Insects and flowers, the key to optimising agricultural production?

Biodiversity useful to humans in agricultural landscapes is in danger. A study was carried out by Lucy Alford and Joan Van Baaren of the ECOBIO laboratory (University of Rennes 1/CNRS - OSUR) as part of the European FAB project. The aim is to understand how to promote this biodiversity.
Lucy Alford-Projet FAB copyright UR1/Frédéric Obé


"Ecosystem services" are services provided to humans by natural ecosystems. They include regulating ecosystem services, including pollination and the natural regulation of crop pests.
These two services are considered to be the most important ones that biodiversity can provide to agriculture worldwide.

However, the intensive use of pesticides in agro-systems, the spatial simplification of agricultural landscapes and the increased frequency of disturbances due to agricultural intensification and climate change have led to declines in beneficial insect populations and associated ecosystem services.
Actions that could be taken to promote the sustainability of ecosystem services in the future depend on understanding the mechanisms by which beneficial insects provide these services.

Among these actions, the installation of flower strips around large cereal crops could favour both pollinators, which lack floral resources in this landscape context, and the parasitoid insects responsible for regulating crop pests, which also need floral nectar to increase their longevity and thus their effectiveness in regulating pests.

These flowerbeds can improve the services provided by pollinators and crop pest insects, but they can also compete with each other in the flowerbeds, reducing the effectiveness of one or the other service.

It is therefore necessary to understand whether these much-needed insects (pollinators and predators/parasitoids of crop pests) interact synergistically or antagonistically in the vicinity of flower strips.


The FAB project aims to understand how to promote this biodiversity useful to humans in agricultural landscapes, in order to restore these ecosystem services and optimise agricultural productivity.

Carried out in collaboration with the Yves Rocher company, the project will use cereal and flower fields in Bretagne.

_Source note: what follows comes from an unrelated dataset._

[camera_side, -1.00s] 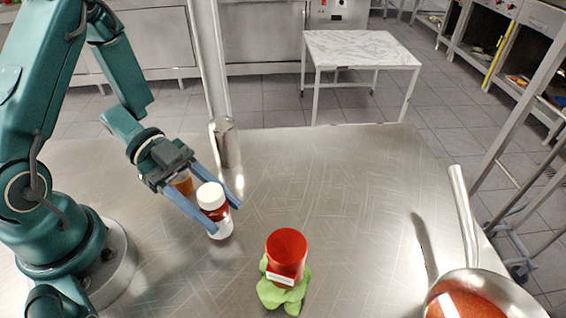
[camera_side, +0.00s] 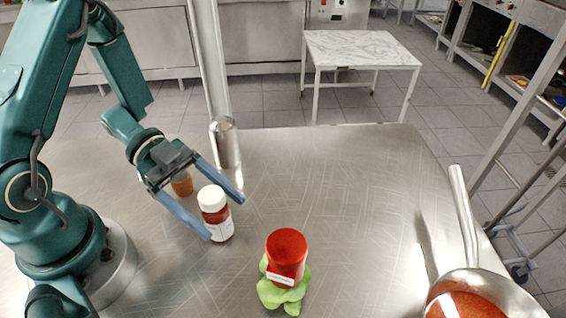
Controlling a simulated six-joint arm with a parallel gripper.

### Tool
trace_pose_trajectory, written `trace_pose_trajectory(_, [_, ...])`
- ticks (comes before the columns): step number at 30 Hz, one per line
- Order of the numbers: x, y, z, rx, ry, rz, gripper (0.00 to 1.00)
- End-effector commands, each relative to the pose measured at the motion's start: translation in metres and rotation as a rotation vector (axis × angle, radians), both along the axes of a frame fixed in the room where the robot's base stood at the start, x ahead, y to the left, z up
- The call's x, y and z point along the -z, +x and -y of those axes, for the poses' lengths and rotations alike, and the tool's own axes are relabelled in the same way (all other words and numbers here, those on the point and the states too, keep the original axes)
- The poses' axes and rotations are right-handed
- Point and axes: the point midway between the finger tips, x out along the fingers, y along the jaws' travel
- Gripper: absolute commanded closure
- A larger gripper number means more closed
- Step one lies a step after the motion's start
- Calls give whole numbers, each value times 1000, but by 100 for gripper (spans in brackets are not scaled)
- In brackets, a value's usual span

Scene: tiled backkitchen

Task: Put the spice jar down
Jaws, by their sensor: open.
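The spice jar (camera_side: 217,222) has a white cap, red-brown contents and a pale label. It stands upright on the steel table (camera_side: 350,190), left of the middle. My gripper (camera_side: 226,217) has two blue fingers, spread apart and open. The jar stands between the fingers, with a visible gap to the right one. Whether the left fingertip touches the jar's lower left side I cannot tell.
A red can (camera_side: 287,255) sits on a green leafy thing (camera_side: 285,294) at the front. A small orange-brown container (camera_side: 183,186) stands behind the gripper. A metal cylinder (camera_side: 225,143) is further back. A pan (camera_side: 470,280) with red contents is at right.

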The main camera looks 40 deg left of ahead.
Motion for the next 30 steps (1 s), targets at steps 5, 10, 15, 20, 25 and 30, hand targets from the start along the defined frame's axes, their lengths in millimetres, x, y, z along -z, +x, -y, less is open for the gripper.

This vegetation will be used to study the spatial and temporal distribution patterns of the main species that provide ecosystem services.

This will enable us to discover how the services provided by insects are translated into concrete terms on agricultural land.



The project will enable the winner of the MSCA (Marie Sklodowska Curie Action) grant, Lucy Alford, to increase her visibility in her field and to develop future collaborative relationships.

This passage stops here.